I think you’re absolutely right about it being particularly healthy and ideal to switch the Indian drinkers away from their milk/sugar black teas. Truth is, as you know, black tea has lots of health benefits as well – it’s the addition of milk/cream and sugar that detracts from this otherwise healthy beverage. I realize this is the same issue that the British have. Perhaps the next generation can be introduced to high quality black teas which stand alone quite nicely. I do realize that changing the culture around tea can be challenging and that an introduction to a new tea into an exciting culture -such as pu’er- might be a good way to go. Once the masses come to enjoy the taste of pu’er, they might be more inclined to experiment with their black tea without adding anything. Us humans are indeed creatures of habit and old habits are slow to die.
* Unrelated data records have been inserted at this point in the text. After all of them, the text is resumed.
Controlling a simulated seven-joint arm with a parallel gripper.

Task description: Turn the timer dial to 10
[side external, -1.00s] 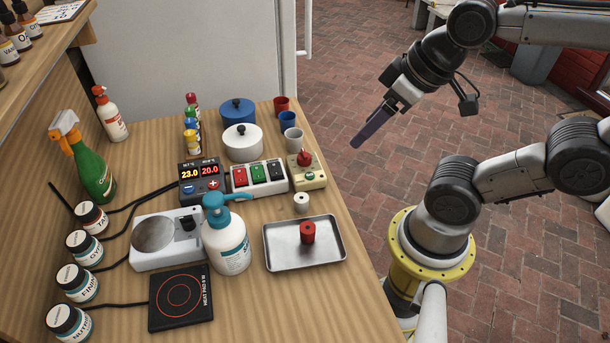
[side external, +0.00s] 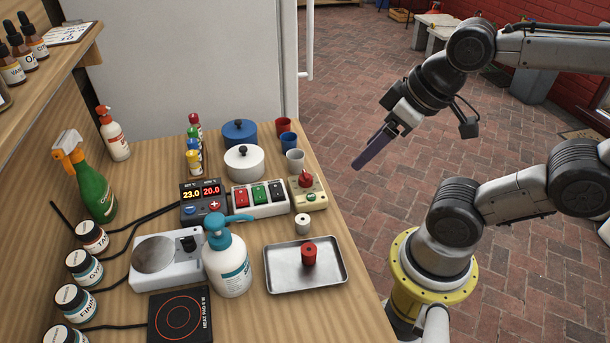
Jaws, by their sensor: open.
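A small cream box with a red dial (side external: 306,180) on top stands at the right edge of the wooden table, beside a switch strip. It looks like the timer; its markings and the dial's setting are too small to read. My gripper (side external: 372,152) is open and empty, held in the air to the right of the table, above the brick floor. It is well apart from the dial, up and to its right in the picture. Its fingers are seen nearly edge-on and point down and left.
The switch strip (side external: 259,198) adjoins the box on the left. Cups, including a grey cup (side external: 295,160), and a white pot (side external: 244,163) stand behind. A white knob-like piece (side external: 302,224) and a metal tray (side external: 275,282) are in front. A tall pump bottle (side external: 227,262) stands left of the tray.

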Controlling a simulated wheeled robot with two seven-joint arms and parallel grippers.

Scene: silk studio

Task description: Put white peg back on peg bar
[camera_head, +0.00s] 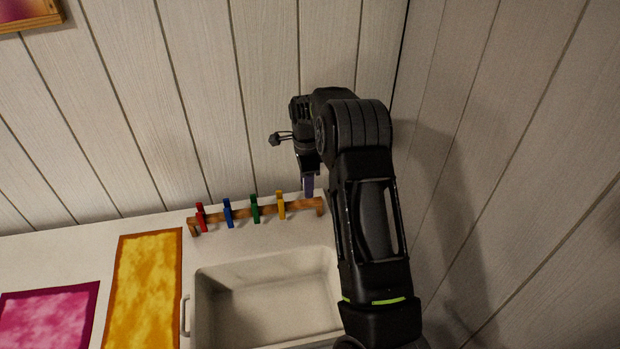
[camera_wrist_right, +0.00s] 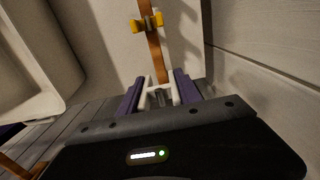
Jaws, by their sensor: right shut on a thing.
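The wooden peg bar (camera_head: 240,216) stands on the white counter against the plank wall, with red (camera_head: 201,217), blue (camera_head: 228,213), green (camera_head: 255,209) and yellow (camera_head: 281,205) pegs on it. My right gripper (camera_head: 308,187) is at the bar's right end, pointing down. In the right wrist view its purple fingers (camera_wrist_right: 158,92) are shut on the white peg (camera_wrist_right: 175,92). The peg's two prongs show on either side of the bar (camera_wrist_right: 155,50); I cannot tell whether it is seated. In the head view the white peg is hidden. My left gripper is out of view.
The side wall (camera_head: 500,170) is close on the right of my arm.
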I had attended the Chinese tea convention in Beijing many years ago. The vendors didn’t speak or understand English so the event was quite disappointing for me. It sounds like many changes have been made and that current tea related conventions in China are more accessible and geared to English speaking foreigners. Have a wonderful time at the World Tea Expo in Vegas. They do a wonderful job of creating an outstanding industry event.
So nice to have spent time with you, Rajiv, at the World Tea Expo, and yes, even nicer to hear of your new love for pu’er and how much better you are feeling since drinking it!